→ Directions
Using the listing below, report all lines holding the word "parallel".

→ Given data
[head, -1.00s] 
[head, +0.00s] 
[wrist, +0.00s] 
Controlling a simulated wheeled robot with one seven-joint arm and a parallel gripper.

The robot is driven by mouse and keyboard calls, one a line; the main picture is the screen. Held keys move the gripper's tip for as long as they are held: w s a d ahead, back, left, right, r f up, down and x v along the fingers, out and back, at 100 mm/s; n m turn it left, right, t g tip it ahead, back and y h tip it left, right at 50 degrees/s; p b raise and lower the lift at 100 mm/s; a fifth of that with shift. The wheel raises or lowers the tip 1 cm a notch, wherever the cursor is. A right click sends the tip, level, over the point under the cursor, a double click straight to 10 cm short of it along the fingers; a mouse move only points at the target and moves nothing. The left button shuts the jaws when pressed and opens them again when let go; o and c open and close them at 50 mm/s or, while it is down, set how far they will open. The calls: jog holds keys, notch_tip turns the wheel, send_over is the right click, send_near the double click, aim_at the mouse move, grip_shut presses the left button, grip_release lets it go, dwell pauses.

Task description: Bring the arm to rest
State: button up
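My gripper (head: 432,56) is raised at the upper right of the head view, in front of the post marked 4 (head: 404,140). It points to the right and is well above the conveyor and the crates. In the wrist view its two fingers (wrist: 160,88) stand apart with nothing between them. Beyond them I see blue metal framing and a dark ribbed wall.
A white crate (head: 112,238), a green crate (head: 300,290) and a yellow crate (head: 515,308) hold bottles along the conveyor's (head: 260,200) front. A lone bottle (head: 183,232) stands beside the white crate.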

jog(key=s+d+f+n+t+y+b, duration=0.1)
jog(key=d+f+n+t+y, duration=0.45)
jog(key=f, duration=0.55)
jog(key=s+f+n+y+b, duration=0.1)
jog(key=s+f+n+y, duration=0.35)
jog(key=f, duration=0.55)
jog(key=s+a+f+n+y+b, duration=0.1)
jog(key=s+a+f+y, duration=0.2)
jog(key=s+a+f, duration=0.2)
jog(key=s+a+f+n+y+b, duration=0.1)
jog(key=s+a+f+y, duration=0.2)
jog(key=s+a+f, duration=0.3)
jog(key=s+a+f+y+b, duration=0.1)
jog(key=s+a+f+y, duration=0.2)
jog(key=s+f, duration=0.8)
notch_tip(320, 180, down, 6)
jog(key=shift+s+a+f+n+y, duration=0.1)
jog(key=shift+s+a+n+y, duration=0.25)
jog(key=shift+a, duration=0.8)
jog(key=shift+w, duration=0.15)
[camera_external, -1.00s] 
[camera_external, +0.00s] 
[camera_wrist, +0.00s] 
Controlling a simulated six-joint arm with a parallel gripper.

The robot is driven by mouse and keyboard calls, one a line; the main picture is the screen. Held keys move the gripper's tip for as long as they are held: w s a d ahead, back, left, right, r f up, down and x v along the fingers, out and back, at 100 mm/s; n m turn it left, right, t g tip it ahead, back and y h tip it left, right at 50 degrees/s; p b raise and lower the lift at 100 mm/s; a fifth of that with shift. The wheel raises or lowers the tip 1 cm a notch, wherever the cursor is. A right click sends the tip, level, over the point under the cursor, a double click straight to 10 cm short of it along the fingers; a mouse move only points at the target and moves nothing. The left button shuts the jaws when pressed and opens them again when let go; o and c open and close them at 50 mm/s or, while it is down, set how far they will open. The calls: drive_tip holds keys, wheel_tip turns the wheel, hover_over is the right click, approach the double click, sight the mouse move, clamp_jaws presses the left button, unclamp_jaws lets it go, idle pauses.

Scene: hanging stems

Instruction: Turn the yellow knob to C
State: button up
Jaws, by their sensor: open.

→ The result
Controlling a simulated wheeled robot with one seven-joint arm and a parallel gripper.
Controlling a simulated six-joint arm with a parallel gripper.

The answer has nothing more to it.